Home » UK Gambling Commission Fines GGPoker $750,000 for Social Responsibility, Anti-Money Laundering Violations

Not looking out for customers enough

GGPoker has run afoul of the United Kingdom’s gambling regulator. On Wednesday, the UK Gambling Commission (UKGC) announced that NSUS Limited, which trades as GGPoker, has been fined a hefty £672,829 ($746,340) for both social responsibility and anti-money laundering failures.

When the UKGC hands out large fines, it is usually for these two categories. Social responsibility has to do with protecting customers from gambling harm. In this case, the Commission said that NSUS/GGPoker failed on two fronts: it didn’t properly identify customers who could be at risk of gambling harm and it did not interact with customers who players who could be at risk.
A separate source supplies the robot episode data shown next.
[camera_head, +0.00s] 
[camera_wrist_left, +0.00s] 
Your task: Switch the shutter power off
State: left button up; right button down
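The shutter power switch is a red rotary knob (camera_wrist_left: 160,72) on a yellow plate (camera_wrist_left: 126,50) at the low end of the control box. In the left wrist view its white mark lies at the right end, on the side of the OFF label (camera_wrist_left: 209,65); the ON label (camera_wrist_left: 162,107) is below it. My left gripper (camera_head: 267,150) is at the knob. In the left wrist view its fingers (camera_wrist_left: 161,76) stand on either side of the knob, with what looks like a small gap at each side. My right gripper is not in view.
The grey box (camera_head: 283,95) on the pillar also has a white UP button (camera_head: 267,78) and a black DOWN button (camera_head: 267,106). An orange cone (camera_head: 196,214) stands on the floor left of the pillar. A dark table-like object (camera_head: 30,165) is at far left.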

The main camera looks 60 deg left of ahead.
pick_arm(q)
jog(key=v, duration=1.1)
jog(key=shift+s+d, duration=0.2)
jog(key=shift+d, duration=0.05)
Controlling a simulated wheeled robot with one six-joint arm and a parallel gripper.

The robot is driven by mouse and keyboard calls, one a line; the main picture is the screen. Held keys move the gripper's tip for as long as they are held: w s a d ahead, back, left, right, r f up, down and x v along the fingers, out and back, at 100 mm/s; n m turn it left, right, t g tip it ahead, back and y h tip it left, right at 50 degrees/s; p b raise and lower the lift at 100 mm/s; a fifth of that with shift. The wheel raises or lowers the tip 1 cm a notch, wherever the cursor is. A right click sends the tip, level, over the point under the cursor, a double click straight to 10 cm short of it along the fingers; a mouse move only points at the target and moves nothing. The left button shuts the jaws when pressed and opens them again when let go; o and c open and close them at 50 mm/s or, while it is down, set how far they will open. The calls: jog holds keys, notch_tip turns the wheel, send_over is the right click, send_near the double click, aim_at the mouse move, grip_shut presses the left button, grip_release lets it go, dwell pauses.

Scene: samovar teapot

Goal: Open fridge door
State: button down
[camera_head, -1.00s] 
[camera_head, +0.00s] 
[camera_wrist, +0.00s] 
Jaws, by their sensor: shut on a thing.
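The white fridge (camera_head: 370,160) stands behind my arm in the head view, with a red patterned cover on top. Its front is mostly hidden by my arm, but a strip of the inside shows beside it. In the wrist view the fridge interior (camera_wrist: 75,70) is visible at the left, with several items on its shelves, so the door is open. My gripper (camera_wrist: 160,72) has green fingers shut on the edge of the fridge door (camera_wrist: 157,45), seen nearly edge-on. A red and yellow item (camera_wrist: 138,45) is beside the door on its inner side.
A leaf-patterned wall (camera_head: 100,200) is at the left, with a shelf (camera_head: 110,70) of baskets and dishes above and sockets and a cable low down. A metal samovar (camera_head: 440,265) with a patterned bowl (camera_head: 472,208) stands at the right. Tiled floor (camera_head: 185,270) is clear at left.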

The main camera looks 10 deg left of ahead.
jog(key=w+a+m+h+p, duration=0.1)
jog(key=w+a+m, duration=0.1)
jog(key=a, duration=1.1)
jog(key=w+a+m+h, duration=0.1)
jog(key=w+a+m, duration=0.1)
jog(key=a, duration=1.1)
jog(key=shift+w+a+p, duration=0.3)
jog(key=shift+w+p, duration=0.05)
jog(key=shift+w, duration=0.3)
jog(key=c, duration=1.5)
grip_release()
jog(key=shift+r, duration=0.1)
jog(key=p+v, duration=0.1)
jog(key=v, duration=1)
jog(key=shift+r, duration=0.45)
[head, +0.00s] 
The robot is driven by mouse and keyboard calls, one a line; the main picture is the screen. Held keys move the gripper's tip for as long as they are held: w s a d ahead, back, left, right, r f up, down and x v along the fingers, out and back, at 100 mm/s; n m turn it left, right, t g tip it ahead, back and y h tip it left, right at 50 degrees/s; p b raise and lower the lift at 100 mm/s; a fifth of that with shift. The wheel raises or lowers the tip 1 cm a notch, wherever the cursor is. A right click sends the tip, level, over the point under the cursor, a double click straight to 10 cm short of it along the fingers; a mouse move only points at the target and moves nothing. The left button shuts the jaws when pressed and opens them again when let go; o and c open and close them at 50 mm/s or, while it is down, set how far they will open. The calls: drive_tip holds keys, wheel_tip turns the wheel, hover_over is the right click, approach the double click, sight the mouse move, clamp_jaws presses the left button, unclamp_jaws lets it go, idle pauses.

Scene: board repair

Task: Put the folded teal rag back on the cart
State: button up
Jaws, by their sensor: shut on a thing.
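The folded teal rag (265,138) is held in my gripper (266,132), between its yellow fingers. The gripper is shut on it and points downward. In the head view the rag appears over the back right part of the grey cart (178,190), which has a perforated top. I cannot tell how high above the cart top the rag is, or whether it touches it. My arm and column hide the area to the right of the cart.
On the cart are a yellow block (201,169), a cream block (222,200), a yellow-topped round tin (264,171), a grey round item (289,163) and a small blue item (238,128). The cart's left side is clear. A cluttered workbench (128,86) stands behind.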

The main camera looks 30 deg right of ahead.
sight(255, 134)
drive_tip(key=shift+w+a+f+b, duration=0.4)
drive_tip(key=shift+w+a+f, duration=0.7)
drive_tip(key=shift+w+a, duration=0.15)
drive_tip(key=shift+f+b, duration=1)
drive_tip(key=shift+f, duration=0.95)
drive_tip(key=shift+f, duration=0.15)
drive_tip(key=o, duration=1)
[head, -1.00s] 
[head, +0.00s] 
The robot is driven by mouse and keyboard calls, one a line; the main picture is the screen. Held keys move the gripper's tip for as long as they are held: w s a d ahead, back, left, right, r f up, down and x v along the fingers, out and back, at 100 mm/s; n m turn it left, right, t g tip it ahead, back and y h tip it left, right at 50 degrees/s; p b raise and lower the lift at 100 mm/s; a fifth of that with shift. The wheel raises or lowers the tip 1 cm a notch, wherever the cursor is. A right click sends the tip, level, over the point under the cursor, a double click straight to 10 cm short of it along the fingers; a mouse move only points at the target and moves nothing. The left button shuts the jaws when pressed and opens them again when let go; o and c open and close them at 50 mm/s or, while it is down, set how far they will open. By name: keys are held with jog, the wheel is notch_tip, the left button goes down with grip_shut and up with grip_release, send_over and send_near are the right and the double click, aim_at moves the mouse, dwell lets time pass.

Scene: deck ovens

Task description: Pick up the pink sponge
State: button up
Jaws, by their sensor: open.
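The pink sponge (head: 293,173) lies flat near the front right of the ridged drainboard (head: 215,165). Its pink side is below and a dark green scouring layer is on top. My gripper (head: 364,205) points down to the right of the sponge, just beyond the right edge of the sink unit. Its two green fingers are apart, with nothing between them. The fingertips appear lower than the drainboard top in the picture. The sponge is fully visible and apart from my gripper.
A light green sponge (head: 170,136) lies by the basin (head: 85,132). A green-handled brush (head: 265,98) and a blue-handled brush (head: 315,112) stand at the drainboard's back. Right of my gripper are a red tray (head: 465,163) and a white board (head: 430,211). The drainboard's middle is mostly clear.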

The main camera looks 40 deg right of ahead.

In a nutshell, GGPoker on some scale that warranted such a large fine, just let people deposit large sums of money and lose at a pace that should have raised red flags, but the company did not bother checking on those players.

GGPoker also sent e-mails to 125 customers who had put themselves on a self-exclusion list. People who self-exclude not only are suppose to be blocked from playing, but are not supposed to be sent e-mails which could tempt them to gamble.

Not keeping a good eye on the money trail

The anti-money laundering violations are fairly straightforward. Online gambling sites must have policies and procedures in place to prevent money laundering and terrorist financing, things like Know Your Customer protocols and source of funds checks (these help with social responsibility, too). GGPoker failed to “ensure they have appropriate policies, procedures and controls” to do so.

Online poker rooms and casinos are attractive spots to launder money, as it can be quick and easy. Someone deposits ill-gotten funds, plays for a while (could be hours, days, weeks, depending on how much “cover play” they want), then cashes out. They might lose some money, but for them, that’s just the cost of washing their money. They withdraw their funds and voila, their income is now from the gambling site, not from whatever criminal enterprise they engaged in.

It’s more complicated than that, for sure – people might mix criminal money with legit before depositing, create different financial accounts and identities, etc. – but you get the idea. Dirty money in, clean money out, just like in the show Ozark.

And while three-quarters of a million dollars is nothing to sneeze at, it pales in comparison to what the UKGC inflicted upon Entain in August. For the same categories of violations, both online and in its retail betting shops, the parent company of Ladbrokes, partypoker, bwin, and more was fined £17 million ($18.8 million). Most of that – £14 million – was for failures in Entain’s online operations.